Beliefs, Bets, Pillars: I created the focus framework aka beliefs, bets and pillars framework to help every business make strategy simple, by creating a company-wide system that explains strategy simply by explaining the beliefs you have, the bets you are going to make and the pillars to drive decisions when teams could are conflicted.
Throughout my strategy workshops and c-suite coaching you will be surprised how many lightbulbs go off when you remove the overly complex ways of creating a plan for the company to blindly follow and reduce the secrecy of the week offsite and weeks of tweaks into a small doc or deck that is shared across the whole business, including what we are going to do, why we are going to do these small number of things and where we are going. All explained in simple language with reasoning versus a spreadsheet each team has to fit into a formula.
>> Here is a free cheatsheet for how to think and plan around mission, vision, strategy and tactics.
Vision Vs No Vision
A vision is great for internal teams to help make core decisions and add value to the recruitment process and for external investors and potential acquirers to help those understand where you are heading and why.
A vision is however something you will struggle to change and often when companies pivot they struggle to say why the change, what it means and where the two visions merge. Visions can also divide leadership teams and will be hotly contested when you do not have complete buy-in.
Visions will drive company culture until there is a mid-sized disagreement over what and why and your performance drops and people blame drops on a misleading vision.
Is It Missionless Vs Mission Led
A mission is also great when you are setting off on something you cannot see completed for 100 years, yes 100 years!

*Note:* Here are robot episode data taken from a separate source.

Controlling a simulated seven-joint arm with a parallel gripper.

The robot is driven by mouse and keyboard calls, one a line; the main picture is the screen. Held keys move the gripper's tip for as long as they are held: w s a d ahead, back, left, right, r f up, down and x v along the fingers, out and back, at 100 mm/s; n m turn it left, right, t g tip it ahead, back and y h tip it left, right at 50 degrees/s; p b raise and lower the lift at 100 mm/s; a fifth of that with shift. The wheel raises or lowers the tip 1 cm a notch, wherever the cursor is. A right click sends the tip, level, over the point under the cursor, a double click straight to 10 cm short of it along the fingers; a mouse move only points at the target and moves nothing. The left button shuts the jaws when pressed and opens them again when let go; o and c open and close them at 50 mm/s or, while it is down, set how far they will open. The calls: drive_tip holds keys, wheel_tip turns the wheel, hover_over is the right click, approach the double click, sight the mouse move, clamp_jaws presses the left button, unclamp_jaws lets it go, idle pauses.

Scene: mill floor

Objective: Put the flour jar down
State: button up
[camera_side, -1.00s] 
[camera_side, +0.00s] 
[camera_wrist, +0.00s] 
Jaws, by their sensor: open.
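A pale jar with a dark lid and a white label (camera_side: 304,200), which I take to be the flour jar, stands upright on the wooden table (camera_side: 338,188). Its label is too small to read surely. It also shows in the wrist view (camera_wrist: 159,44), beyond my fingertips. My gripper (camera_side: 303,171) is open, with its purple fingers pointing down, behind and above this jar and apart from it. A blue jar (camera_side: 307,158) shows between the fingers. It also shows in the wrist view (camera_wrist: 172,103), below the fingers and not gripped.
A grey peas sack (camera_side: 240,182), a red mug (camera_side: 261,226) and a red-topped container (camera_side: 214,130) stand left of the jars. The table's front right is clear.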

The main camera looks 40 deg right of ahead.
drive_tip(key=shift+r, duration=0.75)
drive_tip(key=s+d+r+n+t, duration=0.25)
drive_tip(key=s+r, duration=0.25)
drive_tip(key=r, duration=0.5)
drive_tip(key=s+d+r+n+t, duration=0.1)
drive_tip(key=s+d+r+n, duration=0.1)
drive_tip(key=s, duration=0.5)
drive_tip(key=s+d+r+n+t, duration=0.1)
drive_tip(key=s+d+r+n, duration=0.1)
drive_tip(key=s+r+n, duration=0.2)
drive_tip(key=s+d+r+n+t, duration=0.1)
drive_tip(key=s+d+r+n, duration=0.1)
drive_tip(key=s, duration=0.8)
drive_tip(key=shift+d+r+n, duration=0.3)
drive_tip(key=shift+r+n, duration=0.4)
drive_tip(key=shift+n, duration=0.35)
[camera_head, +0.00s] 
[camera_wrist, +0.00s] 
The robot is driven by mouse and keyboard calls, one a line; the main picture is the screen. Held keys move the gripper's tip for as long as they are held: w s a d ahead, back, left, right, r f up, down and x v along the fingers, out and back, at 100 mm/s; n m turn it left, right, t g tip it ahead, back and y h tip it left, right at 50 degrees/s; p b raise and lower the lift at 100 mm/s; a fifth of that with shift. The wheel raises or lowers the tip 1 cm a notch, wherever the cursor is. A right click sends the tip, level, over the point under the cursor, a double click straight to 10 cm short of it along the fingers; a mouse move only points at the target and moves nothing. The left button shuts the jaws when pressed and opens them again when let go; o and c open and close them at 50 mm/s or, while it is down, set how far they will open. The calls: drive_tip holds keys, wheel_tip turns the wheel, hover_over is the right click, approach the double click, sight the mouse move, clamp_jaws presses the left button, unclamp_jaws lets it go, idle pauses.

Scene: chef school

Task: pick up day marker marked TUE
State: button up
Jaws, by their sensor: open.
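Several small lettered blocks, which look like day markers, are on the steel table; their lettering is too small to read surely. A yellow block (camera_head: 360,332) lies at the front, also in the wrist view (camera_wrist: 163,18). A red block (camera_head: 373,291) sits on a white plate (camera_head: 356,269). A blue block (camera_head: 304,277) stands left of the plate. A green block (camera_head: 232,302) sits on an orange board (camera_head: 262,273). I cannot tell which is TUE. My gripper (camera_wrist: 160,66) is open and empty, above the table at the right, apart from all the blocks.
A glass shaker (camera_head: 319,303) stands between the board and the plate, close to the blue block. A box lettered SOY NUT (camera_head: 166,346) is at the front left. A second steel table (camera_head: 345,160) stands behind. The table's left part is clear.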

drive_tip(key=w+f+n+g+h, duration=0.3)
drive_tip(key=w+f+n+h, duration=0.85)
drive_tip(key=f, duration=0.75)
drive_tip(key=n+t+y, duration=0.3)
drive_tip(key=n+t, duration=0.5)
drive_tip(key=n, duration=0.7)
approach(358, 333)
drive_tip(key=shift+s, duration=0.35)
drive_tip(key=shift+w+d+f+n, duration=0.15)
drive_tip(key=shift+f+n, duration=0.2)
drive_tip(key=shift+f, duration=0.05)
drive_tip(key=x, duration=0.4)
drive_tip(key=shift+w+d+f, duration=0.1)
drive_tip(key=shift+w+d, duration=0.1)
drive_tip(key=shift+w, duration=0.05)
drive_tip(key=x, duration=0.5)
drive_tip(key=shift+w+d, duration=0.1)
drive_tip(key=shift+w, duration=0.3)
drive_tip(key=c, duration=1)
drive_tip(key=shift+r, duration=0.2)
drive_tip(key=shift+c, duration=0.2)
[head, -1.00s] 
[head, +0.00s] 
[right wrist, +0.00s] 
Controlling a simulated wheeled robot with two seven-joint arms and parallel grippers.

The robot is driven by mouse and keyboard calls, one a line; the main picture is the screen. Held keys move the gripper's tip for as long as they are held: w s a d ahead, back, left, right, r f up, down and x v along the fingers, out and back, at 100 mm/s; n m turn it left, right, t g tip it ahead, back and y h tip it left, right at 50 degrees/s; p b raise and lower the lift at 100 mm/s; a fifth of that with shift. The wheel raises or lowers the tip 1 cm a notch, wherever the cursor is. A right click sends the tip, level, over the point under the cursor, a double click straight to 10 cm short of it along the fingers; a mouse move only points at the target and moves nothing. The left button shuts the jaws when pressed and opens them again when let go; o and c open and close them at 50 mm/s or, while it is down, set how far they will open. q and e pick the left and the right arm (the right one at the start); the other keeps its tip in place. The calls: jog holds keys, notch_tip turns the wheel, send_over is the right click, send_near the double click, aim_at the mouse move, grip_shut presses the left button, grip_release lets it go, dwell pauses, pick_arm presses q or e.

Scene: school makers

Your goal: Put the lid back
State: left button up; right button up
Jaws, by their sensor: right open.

My mission is to fix the broken world of work, it is something I aspire to complete throughout my lifetime (let’s hope for all of our sakes and this newsletter is one way I see helping little by little) and it resonates with many people and often with clients who want to understand how strategy and company culture come together. Most companies’ missions are hard to see, hard to create any real action against and hard to place a value or a revenue target on.
With that said, many startups and upstarts can be mission-driven as they go after a specific issue and it can be why many people decide to join this business. The larger the business, the harder the mission often is and often is then contested.
A mission should be something as simple as We are on a mission to do x, so if you can boil it down into this format and drive passionate people into this do it, if you cannot do it in an hour (I have sat in workshops over the last decade and its taken weeks to create a strapline or tag line for the business and a whole quarters OKR for the mission to be written and signed off – go figure why so many struggles), you are likely never going to hit a mission that lands.
A mission will drive some but for many, it won’t make any difference, if you are a not-for-profit (charity & non-for-profit) or a business creating huge change, missions will be nice to have.
Vision and missions should fit on a post it note, the tendency is to throw in a lot of jargon and buzzwords that won’t land in the external world meaning it won’t translate to customers (internal or external) so make it so simple your parent or child would get it.
Q: Do you still want a vision and mission statement?
I recommend most companies put a SWAT team on your mission and vision project, give them two x one-hour meetings to complete it and if doesn’t fit on one post it note each you are overdoing it.
This week’s focus action is to consider where you need a vision or mission statement and if it’s yes, find the right people who get your business to collaborate on it and present it quickly back to the management team and then to the wider business.
Good luck with this moving forward and keep creating the right compass for the business to clearly understand their direction of travel, on the brightest and darkest of days.